→ **What the exercise asks**:
Spot every line with the word "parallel" and return it.

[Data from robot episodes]

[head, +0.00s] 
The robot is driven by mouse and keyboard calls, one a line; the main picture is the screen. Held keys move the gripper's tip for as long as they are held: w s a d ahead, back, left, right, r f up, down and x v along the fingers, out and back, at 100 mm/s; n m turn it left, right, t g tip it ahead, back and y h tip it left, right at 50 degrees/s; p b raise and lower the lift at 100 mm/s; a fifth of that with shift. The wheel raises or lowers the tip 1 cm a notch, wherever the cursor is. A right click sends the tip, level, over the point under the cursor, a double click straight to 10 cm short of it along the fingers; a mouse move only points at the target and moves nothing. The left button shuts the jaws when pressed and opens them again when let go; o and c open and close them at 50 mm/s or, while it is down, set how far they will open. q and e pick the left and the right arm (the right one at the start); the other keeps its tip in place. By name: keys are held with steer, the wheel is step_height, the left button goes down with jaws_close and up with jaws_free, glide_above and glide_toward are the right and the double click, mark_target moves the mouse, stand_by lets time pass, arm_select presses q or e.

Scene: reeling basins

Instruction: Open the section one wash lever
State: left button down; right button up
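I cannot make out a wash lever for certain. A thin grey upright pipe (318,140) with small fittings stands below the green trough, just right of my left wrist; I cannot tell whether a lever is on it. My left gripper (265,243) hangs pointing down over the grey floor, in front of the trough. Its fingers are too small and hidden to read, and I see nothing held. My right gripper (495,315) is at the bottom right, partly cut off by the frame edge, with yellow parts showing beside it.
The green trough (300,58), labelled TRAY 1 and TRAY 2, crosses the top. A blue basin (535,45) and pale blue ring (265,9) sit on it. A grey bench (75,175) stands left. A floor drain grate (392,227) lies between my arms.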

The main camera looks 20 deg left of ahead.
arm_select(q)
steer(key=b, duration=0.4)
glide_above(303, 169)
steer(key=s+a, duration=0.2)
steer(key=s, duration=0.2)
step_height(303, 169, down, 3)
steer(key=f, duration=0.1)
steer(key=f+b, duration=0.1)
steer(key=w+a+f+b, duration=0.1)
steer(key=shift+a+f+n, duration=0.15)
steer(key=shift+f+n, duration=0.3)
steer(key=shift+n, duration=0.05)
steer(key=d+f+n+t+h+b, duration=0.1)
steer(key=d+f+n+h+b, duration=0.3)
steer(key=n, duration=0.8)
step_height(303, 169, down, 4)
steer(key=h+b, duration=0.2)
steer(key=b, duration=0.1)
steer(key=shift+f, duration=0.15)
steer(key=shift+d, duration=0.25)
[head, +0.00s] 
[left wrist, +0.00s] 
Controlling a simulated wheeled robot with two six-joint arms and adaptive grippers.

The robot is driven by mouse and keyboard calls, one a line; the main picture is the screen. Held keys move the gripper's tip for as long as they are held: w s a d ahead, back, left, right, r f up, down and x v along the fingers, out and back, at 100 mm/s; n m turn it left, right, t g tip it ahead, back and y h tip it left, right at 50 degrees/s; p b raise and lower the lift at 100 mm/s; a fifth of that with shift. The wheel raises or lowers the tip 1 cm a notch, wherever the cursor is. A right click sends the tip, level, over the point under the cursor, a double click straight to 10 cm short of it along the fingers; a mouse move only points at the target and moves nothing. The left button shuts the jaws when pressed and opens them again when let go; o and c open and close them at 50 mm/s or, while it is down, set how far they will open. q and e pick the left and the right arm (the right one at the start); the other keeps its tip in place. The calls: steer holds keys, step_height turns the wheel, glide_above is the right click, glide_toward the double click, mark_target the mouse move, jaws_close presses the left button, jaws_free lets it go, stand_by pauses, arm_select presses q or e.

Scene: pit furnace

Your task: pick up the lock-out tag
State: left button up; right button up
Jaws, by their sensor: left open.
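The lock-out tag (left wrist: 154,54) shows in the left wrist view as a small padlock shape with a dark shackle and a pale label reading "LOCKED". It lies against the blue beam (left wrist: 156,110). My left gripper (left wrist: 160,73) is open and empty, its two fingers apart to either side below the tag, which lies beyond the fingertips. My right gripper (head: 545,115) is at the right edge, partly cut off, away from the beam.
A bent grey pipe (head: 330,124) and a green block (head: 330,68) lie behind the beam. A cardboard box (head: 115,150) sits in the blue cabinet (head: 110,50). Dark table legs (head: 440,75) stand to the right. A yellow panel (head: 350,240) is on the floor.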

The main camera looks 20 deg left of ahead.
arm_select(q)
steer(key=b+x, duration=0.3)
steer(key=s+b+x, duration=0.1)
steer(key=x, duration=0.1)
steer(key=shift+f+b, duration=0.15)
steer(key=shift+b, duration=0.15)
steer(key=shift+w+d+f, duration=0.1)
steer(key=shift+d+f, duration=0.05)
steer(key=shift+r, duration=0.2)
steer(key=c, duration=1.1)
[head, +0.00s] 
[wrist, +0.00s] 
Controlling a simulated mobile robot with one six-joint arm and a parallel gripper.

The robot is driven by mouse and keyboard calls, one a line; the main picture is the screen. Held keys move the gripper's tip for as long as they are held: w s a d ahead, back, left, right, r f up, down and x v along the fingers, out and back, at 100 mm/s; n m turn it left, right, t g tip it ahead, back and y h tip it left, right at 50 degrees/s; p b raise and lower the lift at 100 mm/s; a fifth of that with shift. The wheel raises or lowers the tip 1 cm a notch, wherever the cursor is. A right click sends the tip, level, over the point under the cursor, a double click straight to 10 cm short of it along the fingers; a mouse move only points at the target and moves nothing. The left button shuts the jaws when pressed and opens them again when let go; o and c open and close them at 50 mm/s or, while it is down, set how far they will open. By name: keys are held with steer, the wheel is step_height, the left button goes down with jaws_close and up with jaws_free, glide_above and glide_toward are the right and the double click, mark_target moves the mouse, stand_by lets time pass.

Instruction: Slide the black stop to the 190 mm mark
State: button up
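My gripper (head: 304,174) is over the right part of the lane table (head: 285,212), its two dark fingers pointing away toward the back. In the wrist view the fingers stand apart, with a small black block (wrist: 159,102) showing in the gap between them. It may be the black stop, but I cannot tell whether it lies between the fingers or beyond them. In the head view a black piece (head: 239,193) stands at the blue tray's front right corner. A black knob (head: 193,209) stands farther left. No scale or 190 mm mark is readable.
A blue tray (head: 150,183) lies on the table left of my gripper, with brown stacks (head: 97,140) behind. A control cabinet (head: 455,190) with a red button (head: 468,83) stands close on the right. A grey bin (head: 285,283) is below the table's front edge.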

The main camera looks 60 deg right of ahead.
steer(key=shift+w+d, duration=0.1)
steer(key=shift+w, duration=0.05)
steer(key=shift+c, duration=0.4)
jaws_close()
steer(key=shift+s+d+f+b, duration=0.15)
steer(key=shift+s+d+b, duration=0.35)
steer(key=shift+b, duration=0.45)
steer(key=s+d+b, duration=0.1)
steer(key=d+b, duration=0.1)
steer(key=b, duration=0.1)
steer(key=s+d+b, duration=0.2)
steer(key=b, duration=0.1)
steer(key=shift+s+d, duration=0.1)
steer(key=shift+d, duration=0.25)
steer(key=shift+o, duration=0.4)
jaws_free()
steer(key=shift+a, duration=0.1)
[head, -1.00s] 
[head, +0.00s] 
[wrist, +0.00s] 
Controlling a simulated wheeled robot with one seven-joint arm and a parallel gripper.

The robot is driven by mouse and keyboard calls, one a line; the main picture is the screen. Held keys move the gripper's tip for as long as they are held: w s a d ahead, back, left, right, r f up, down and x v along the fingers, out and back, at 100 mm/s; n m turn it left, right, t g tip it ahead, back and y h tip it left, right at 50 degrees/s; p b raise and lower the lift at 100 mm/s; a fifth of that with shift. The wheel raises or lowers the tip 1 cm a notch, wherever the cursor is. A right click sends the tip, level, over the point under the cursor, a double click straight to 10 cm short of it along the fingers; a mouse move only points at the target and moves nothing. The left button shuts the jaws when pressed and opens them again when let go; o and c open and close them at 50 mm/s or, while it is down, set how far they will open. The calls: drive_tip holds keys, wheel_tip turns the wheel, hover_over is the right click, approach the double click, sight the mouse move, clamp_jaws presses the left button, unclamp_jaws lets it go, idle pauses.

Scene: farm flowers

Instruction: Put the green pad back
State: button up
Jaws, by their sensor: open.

→ **The solution**:
Controlling a simulated mobile robot with one six-joint arm and a parallel gripper.
Controlling a simulated wheeled robot with one seven-joint arm and a parallel gripper.

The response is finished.